More disturbing is Buthelezi's reliance on our own constitutional dispensation, as he sees it, to bolster his defence of the expenditure of over R200 million of public funds on Nkandla. Even the only section of the Constitution he expressly mentions does not say what he suggests it says. The principles governing national security affirm the resolve of South Africans to live as equals. National security has to be pursued in compliance with the law, including international law and is subject to the authority of parliament and the national executive. It is not, contrary to the view of Buthelezi, the exclusive domain of the executive branch of government. Nor will saying: "Big Brother knows best", as he implies, make it so.

From this point, the argument put up on behalf of the Progressive Professionals Forum spirals down in free fall. Ours is a constitutional democracy under the rule of law. The Constitution expressly requires that conduct that is inconsistent with it be regarded as invalid. The expenditure of public money does not happen behind closed doors in the cosy fashion that has Nkandla expenditure being reflected or rumoured to be at several times the going rate for similar work on similarly situated infrastructure.

Section 217 of the Constitution expressly sets out the basis of the system according to which contracts for goods or services entered into by government must be structured. The system has five criteria: it must be fair, equitable, transparent, competitive and cost-effective.

This system indubitably applies to the expenditure of public money at Nkandla. It is arguable that none of the five criteria has been respected in the project to upgrade Nkandla. It is absolutely unarguable to suggest, as Buthelezi does, that the Public Protector has no jurisdiction to look into the constitutionality and legality of the expenditure of public money at Nkandla.

This is because all Chapter Nine Institutions are state institutions supporting constitutional democracy and doing so in various ways is their mandate. The brand of constitutional democracy embraced by the vast majority of the people of SA is multi-party democracy under the rule of law; one in which openness, accountability and responsiveness to the needs of ordinary people are foundational values. This is set out in detail in section 1 of the Constitution.

Buthelezi, in his eagerness to defend what has been perpetrated at Nkandla, appears to overlook these basic rules regarding the way our system works. The parliamentary sovereignty of the past, which allowed so much abuse by political forces, has been replaced with a supreme Constitution which rules over us all, including potentially wayward politicians and public servants.

The classical checks and balances which the separation of powers between the legislative, executive and judicial branches establishes are enhanced in SA by the creation of our independent Chapter Nine Institutions which are subject only to the Constitution and the law. These Institutions are enjoined to act without fear, favour or prejudice in the discharge of their mandates and nobody may interfere with the functioning of these bodies created to "strengthen constitutional democracy in the Republic" - as set out in section 181 of the Constitution.

The mandate of the Public Protector has three elements: to investigate maladministration in the conduct of state affairs or the public administration, to report on that conduct and to take appropriate remedial action.

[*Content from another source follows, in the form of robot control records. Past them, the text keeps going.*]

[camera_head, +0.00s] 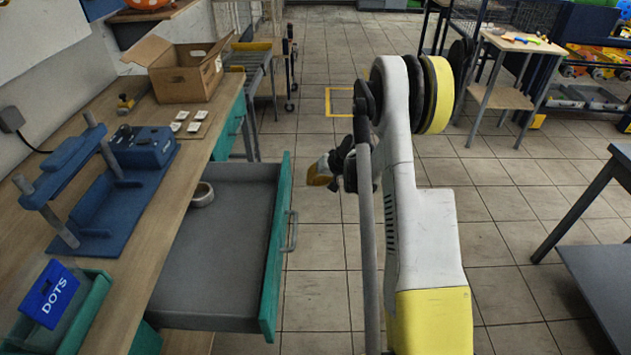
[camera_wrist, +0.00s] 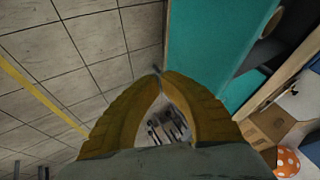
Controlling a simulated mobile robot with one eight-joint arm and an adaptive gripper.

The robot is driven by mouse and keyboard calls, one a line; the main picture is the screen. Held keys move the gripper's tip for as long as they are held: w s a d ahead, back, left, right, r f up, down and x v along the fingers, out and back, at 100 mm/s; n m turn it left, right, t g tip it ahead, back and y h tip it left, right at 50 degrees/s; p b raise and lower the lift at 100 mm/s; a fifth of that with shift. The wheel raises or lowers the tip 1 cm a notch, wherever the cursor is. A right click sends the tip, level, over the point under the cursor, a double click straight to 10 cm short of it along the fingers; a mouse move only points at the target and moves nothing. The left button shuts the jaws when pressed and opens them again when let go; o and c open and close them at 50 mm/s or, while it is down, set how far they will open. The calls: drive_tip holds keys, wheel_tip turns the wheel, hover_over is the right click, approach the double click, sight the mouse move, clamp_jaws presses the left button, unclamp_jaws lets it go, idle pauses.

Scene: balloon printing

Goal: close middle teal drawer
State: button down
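The teal drawer stands pulled out from the workbench; its grey tray (camera_head: 205,275) and teal front (camera_head: 277,250) show in the head view. A grey bar handle (camera_head: 291,230) is on the front's outer face. My gripper (camera_head: 320,174), with yellow fingers, is outside the drawer, to the right of the front's far end. In the wrist view the fingertips of my gripper (camera_wrist: 161,75) meet, with a gap lower between the fingers. The teal surface (camera_wrist: 212,45) lies just right of them. A small grey bit shows at the tips; I cannot tell if it is the handle.
A tape roll (camera_head: 202,194) lies in the drawer. The workbench (camera_head: 120,240) holds a blue press (camera_head: 90,195), a cardboard box (camera_head: 183,70) and a DOTS bin (camera_head: 55,300). Tiled floor (camera_head: 320,290) is clear right of the drawer. A dark table (camera_head: 600,270) stands at the right.

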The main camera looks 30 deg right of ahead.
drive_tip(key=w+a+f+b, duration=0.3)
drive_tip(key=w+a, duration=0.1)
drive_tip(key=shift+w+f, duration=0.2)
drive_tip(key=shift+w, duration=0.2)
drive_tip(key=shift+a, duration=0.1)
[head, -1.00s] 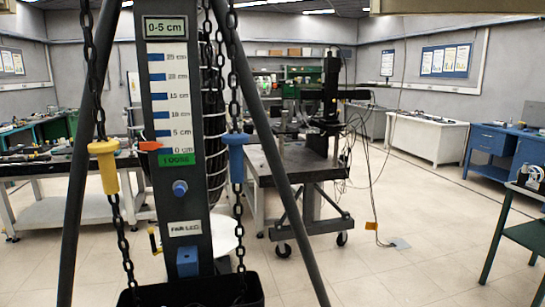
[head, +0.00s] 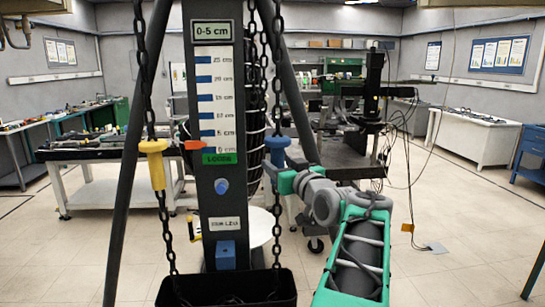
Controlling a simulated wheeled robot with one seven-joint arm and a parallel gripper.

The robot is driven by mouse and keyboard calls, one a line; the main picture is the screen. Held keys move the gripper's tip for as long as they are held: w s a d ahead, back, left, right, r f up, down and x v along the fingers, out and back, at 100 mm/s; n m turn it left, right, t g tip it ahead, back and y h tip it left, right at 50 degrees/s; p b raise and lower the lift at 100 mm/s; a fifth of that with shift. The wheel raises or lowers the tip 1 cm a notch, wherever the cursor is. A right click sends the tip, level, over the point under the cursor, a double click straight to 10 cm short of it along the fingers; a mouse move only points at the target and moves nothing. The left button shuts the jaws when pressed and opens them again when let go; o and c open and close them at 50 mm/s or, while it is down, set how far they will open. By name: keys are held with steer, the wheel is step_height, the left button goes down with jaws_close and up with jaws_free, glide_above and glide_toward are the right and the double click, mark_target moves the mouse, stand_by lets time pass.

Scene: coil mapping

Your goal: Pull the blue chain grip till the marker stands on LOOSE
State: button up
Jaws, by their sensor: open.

The rule of law requires legality and rationality in decision making which appertains to the expenditure of public money. Very few people in SA live in houses, homesteads or even on farms worth more than R200 million. None of those who do so has much regard for the achievement of equality, a goal of our new order that is expressly mentioned in Section 198 of the Constitution. It is unthinkable that a mere politician, albeit ‘first among equals', can reasonably justify the Nkandla scale of expenditure on his home when so many are homeless in the land.

The very notion of spending over R200 million of public money on a collection of rondawels in a rural area in order to upgrade them smacks of irrationality and certainly raises questions around the cost effectiveness, competitiveness, fairness and equitability of the expenditure. These are all questions that are fair game for the Public Protector.

How else is accountability and responsiveness to be ensured by an independent body, not a collection of cabinet comrades who are beholden for their jobs in cabinet to the very individual who benefits from the, relatively speaking, massive expenditure at Nkandla under scrutiny by concerned members of the public, the media and the Public Protector?

The ideas upon which Buthelezi bases his stout defence of the expenditure of public funds at Nkandla are not progressive in any shape or form. Nor are they rationally defensible. If the Progressive Professionals Forum is not prepared to repudiate them and instead embrace the propriety of the principles that actually do apply, its credibility as a progressive organisation will lie in tatters.

Paul Hoffman SC is a director of the Institute for Accountability.